To have Babies or not to have babies...that is the question.


Over the weekend we were chatting to some of our family members about if they were going to have children, to which they said, after seeing what I went through they weren't to fond of the idea. I was so surprised! I didn't think I talked badly of having a baby or gave off a negative vibe about it. I wouldn't ever hide the fact that it's hard because I think that is a given but I felt horrible that I turned someone off having children! 

I think seeing someone going through that very fresh new born stage and how they are handling it can surprise people. I'm the kind of person that always had a full face of make up on and had my shit together, or at least looked like I did! But with Georgia I struggled and didn't hide it well. I was always covered in vomit, never had make up on and for the first couple of weeks I was puffy from excess fluid, and they saw all of that. And I'm guessing it stuck in their minds, where I know it happened but I've forgotten about it at the same time. 

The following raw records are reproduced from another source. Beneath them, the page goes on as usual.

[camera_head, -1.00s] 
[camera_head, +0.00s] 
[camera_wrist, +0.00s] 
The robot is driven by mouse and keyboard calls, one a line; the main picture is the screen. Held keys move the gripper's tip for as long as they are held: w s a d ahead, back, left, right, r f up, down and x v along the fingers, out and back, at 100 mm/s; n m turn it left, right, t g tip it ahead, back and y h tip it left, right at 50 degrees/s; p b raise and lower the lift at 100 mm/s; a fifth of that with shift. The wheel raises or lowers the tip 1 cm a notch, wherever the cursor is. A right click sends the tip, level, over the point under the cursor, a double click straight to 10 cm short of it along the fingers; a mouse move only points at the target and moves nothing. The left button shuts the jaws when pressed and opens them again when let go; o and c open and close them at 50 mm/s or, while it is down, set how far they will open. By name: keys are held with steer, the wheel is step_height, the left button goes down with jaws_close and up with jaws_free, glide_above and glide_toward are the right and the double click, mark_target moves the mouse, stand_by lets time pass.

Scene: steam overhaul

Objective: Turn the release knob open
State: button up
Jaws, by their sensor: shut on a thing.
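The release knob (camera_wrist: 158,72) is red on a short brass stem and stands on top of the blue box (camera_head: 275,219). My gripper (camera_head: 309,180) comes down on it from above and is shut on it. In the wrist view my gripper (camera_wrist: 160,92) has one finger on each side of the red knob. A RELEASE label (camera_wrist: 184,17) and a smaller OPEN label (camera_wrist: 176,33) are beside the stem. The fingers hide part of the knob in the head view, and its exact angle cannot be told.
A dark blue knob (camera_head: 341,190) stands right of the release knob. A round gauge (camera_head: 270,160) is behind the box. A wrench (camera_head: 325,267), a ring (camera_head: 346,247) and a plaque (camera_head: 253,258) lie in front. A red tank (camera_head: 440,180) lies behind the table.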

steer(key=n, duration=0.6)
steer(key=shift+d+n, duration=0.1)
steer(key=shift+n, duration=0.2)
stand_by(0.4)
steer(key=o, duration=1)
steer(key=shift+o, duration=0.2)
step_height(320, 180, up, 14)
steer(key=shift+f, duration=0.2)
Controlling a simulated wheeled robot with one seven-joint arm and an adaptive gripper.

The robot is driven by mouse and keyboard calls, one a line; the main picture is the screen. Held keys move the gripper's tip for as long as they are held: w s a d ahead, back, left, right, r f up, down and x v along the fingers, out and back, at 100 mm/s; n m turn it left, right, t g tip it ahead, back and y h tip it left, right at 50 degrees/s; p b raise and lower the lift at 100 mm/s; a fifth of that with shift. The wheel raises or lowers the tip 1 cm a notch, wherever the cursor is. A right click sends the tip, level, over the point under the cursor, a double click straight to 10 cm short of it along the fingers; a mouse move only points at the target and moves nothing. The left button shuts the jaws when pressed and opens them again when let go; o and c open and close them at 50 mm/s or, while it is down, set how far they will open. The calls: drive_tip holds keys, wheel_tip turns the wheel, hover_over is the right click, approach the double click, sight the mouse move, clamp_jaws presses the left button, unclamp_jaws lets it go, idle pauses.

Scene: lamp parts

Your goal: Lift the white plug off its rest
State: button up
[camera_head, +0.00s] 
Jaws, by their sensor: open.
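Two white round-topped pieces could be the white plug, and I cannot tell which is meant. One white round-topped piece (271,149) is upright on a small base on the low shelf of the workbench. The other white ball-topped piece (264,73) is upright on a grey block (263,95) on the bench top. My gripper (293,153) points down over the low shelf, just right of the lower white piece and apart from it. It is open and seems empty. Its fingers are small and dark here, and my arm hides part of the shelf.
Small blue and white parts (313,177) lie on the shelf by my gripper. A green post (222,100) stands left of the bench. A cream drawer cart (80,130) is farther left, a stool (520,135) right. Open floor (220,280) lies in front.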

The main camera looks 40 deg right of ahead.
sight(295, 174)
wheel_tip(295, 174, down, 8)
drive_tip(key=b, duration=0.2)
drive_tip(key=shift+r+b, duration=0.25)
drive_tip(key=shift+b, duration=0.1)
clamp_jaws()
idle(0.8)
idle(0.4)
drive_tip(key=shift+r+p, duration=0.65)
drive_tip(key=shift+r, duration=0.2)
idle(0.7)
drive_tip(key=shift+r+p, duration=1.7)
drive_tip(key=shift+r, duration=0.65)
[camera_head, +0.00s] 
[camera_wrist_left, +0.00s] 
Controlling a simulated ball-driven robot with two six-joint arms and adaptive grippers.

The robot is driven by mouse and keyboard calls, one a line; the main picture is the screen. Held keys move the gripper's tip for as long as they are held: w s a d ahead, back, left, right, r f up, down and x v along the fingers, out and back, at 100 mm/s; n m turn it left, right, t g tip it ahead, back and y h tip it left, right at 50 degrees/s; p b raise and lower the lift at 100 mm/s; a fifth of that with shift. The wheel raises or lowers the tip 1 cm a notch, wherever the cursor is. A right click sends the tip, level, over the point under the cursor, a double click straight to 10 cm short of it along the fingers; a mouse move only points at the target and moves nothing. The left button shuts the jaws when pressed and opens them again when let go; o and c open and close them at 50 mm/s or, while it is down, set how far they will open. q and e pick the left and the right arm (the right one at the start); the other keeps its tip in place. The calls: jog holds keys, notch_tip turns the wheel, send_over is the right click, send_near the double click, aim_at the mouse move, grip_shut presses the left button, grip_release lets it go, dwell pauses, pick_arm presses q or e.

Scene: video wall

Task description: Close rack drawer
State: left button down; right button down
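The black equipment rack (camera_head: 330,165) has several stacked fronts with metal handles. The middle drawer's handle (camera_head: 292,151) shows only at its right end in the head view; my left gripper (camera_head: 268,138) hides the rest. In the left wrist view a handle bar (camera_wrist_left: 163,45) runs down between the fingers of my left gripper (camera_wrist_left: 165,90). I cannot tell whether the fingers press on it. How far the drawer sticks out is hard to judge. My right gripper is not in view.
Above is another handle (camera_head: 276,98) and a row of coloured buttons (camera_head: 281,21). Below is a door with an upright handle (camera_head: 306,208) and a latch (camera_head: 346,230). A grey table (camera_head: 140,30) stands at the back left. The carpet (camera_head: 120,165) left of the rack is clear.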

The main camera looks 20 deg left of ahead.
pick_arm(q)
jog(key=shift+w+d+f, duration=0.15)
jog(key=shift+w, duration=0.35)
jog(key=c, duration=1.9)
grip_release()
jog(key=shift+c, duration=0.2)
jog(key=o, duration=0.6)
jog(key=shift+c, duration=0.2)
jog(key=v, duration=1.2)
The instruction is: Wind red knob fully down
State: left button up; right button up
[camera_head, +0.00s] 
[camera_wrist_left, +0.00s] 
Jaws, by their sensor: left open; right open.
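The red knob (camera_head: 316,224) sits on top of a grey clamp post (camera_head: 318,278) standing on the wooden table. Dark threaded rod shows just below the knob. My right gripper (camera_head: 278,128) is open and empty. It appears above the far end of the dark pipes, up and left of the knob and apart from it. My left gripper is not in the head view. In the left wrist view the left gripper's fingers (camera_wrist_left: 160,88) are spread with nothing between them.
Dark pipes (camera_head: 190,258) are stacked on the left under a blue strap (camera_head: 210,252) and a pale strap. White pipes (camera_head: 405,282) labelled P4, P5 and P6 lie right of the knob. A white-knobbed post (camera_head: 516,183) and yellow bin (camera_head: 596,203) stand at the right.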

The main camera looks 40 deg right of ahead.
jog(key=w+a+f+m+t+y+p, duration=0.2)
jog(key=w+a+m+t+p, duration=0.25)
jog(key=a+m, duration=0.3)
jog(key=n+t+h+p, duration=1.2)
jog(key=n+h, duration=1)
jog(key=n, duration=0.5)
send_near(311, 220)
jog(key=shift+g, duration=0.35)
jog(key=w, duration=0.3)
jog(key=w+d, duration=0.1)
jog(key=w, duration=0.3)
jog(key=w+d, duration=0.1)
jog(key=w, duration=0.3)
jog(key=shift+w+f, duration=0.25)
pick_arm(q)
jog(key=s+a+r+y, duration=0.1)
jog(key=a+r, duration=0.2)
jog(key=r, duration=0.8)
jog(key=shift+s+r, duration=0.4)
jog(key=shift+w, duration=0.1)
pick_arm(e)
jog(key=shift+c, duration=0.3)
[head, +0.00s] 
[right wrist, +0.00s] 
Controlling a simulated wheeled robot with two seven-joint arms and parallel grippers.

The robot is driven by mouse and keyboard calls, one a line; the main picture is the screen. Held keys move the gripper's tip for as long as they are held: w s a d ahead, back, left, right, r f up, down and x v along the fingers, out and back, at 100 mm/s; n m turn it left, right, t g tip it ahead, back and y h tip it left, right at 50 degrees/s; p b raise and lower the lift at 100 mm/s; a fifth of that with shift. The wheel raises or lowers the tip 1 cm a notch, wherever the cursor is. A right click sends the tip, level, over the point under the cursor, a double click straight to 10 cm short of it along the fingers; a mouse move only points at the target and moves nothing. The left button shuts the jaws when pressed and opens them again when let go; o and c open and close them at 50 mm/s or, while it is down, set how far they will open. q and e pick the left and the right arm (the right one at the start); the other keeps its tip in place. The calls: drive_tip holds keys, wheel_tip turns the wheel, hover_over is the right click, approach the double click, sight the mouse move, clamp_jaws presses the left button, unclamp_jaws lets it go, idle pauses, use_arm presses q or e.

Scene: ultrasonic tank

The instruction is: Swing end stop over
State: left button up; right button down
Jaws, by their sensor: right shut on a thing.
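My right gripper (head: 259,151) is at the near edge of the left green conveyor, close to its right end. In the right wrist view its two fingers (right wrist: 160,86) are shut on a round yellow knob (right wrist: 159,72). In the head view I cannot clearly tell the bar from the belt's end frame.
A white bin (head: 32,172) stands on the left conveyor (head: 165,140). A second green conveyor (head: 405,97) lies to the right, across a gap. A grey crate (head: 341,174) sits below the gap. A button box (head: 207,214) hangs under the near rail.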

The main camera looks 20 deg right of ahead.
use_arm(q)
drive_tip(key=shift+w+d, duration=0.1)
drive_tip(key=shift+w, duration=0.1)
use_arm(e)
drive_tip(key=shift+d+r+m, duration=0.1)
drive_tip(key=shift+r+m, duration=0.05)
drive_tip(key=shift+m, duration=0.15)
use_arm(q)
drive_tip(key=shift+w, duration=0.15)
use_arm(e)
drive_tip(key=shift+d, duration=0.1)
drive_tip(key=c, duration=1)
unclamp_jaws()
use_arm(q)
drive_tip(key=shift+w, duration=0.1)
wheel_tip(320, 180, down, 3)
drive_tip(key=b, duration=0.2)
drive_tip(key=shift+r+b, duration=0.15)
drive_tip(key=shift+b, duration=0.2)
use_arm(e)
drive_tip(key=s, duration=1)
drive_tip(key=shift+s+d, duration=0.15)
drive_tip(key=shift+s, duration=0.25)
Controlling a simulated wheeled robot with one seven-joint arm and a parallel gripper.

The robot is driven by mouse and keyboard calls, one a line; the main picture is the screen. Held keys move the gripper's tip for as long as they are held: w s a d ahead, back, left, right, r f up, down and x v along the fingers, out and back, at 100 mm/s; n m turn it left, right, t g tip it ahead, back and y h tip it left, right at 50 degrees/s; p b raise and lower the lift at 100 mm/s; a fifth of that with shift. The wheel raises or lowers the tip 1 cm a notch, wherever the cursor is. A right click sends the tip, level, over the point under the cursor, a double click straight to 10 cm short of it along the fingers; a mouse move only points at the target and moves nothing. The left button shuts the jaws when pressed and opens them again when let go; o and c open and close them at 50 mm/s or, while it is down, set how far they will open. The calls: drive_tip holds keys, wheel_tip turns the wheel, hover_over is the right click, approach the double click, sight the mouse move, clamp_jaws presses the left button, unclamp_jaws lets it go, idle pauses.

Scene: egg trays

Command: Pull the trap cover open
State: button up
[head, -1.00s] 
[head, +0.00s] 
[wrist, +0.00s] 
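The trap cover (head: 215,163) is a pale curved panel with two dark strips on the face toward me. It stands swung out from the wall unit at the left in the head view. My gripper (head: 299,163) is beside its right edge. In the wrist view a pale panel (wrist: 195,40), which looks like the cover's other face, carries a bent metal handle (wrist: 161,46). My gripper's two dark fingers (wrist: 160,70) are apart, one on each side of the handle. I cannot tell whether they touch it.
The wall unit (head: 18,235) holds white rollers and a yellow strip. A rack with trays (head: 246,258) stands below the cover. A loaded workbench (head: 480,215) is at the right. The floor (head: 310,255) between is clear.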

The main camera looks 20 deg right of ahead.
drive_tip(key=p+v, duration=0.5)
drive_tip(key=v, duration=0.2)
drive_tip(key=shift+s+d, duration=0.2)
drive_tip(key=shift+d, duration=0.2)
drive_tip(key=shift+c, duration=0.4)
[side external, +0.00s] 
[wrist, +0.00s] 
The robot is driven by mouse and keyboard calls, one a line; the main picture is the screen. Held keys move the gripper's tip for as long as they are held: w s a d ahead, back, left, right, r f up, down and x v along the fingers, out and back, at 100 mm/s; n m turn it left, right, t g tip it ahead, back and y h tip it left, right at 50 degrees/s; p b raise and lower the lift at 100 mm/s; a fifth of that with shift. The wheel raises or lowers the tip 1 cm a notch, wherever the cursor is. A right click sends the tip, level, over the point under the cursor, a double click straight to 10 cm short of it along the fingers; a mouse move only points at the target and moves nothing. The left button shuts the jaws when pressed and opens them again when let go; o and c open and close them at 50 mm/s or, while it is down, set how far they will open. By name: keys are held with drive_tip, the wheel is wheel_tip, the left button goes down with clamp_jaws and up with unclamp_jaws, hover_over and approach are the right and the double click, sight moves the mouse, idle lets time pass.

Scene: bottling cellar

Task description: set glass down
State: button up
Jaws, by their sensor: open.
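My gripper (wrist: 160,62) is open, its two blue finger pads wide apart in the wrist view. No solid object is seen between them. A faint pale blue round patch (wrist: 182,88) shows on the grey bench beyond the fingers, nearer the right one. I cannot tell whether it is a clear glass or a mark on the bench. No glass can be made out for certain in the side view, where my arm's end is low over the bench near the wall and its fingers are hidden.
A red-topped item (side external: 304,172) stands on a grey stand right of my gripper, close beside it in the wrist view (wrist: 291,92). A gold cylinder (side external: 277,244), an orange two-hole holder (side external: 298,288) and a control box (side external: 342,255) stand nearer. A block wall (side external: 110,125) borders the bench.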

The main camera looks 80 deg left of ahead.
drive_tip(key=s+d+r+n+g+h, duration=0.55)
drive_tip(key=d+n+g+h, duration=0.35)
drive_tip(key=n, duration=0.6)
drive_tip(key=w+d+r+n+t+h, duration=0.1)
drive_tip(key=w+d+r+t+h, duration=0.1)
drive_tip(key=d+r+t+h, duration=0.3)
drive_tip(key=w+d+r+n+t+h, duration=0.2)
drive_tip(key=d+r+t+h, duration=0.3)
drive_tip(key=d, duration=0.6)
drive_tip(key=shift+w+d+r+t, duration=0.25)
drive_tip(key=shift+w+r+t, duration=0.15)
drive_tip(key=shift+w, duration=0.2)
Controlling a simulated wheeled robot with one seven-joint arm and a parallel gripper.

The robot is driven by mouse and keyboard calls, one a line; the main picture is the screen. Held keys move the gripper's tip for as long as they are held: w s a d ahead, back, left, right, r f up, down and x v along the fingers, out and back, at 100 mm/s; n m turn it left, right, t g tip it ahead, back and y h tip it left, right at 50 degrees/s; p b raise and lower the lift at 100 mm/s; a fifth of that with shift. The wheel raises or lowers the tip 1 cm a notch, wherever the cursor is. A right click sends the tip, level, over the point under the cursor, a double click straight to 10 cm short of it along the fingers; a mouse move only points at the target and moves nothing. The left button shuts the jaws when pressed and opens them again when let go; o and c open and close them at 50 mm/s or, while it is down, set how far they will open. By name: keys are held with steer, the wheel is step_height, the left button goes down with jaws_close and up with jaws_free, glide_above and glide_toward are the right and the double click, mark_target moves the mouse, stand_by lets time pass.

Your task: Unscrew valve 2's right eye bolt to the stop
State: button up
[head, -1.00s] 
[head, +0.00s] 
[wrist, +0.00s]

What I struggled with so much in the beginning was I was following these Mum's on social media who were all talking about this 'new born bubble' and they made this bubble sound AMAZING! They spoke about this beautiful bond they had with their baby and yes they were having sleepless nights but they just wanted to cuddle their babies all day and all night. I didn't enjoy the bubble, I didn't get that bond straight away and I am guessing it showed. 

This parenting journey sure is a tough one but it is so worth it, yes it is hard and life changing but you just make it work, ask for help, accept help when offered, and know each stage, good or bad is over so fast you just have to hang in there. 

You can't base your decision on having children on other woman, it isn't like loving or hating an eye shadow on someone so that determines if you go and buy it or not. This is a decision only you can make for yourself, and your partner. (I hope that enallage makes sense!)

Don't look at other Mum's and think your journey will be the same, they are all different. Don't be turned off the idea of children by other people, this is your journey, your life, make sure it is how you want it, whether it be to have a family or not. Just make sure you are happy with how you're living.